A message self-destructing as some other spy has read the encryption sequence en route. Mission Impossible style visualization by Dall-E.

WinZ

Exactly Minnie, no one else can summarise it better. Now companies like Microsoft and Google have big interests in security and are racing towards Quantum Entanglement technologies for encryption.

There are many ways this scheme can go wrong. The ability to transport the entangled Photons is lossy. Cracking the ‘sign-off’ sequence can give the spy a back door entry. The Photon entanglement grid might not be random after all. Scientists are still working on all these problems.

It will take many decades for the existing systems to switch over to quantum encryption. But over time, the world will start using Physics rather than Maths to maintain its secrets.

Minnie:

Huh, Physics, Maths… these are concepts created by our human minds. Unencumbered by such simple insularities, the Universe lumbers on with its business anyways, can you say?

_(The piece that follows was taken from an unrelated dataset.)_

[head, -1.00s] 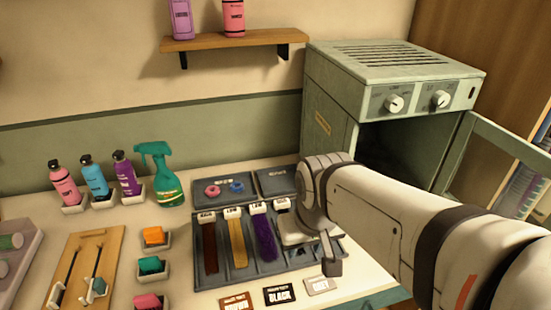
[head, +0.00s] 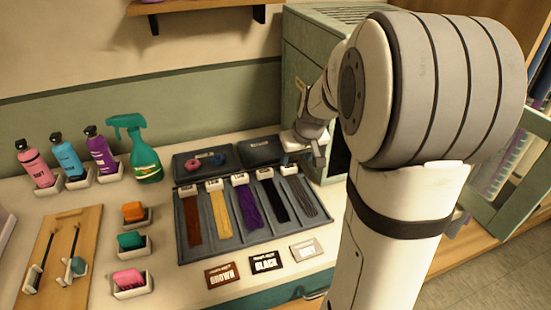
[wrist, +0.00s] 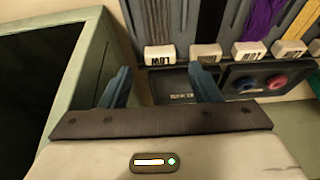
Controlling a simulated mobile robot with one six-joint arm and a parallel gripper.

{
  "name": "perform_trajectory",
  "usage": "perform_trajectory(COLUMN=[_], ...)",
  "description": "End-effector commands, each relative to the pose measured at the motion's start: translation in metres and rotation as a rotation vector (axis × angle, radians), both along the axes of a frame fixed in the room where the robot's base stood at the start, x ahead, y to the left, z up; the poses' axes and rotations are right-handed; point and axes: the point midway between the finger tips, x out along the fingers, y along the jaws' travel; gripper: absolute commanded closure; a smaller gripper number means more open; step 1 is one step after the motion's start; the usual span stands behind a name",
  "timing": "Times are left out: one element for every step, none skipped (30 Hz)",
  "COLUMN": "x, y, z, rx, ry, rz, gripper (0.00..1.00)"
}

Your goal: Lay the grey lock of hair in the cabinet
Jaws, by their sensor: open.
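The grey lock of hair (head: 304,197) lies in the rightmost slot of the dark tray (head: 222,257). In the wrist view it shows (wrist: 157,20) at the top, beyond the fingers. The pale green cabinet (head: 300,62) stands at the back right; my arm hides most of its front. Its dark opening (wrist: 38,90) fills the left of the wrist view, beside my gripper. My gripper (head: 317,156) is by the tray's back right corner, near the cabinet. In the wrist view its two fingers (wrist: 160,84) are apart with nothing between them.
Brown (head: 193,222), blond (head: 221,214), purple (head: 249,206) and black (head: 275,200) locks share the tray. Word cards (head: 265,262) lie in front. Bottles and a green spray bottle (head: 144,158) stand left. The cabinet's open door (head: 520,185) reaches out at right.

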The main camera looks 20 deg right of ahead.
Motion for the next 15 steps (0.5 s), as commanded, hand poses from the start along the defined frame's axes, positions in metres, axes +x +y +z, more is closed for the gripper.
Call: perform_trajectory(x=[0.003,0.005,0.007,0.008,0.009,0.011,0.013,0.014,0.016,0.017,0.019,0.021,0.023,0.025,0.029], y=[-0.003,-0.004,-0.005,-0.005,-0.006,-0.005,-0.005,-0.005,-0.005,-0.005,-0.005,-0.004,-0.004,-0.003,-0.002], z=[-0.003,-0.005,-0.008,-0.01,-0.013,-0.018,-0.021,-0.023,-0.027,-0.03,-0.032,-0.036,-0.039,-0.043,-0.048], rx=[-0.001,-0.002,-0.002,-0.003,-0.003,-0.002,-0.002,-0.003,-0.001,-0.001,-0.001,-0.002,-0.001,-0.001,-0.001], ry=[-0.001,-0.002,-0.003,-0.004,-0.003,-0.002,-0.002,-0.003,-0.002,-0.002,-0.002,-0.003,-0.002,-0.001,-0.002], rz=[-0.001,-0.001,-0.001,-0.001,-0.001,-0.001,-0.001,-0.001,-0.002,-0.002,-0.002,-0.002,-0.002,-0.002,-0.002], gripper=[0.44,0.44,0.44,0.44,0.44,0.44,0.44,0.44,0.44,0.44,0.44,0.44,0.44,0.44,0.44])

Unencumbered by such simple insularities of Physics and Math, the Universe lumbers on with its business anyways. Imagination by Dall-E.

WinZ:

< For once, speechless >.

The current encryption standards are inadequate in the future world of Qubits and Quantum Computing.

With Quantum Computers AES256 can be broken in days. Secret communications can become open books.

Countries and corporations are now working on encrypting messages through Quantum Entanglement with Photons. Once entangled, a pair of Protons to maintain their ‘relationship’ even if they are galaxies apart.

One set of the entangled Protons can be used to encrypt the message. The other corresponding set can be transported through fibre optic cables or through space. They can be used to decrypt the message at the receiving end.

These codes cannot be read by a third party observer en route as it is protected by the ‘Principle of Uncertainity’. Just reading those codes change them.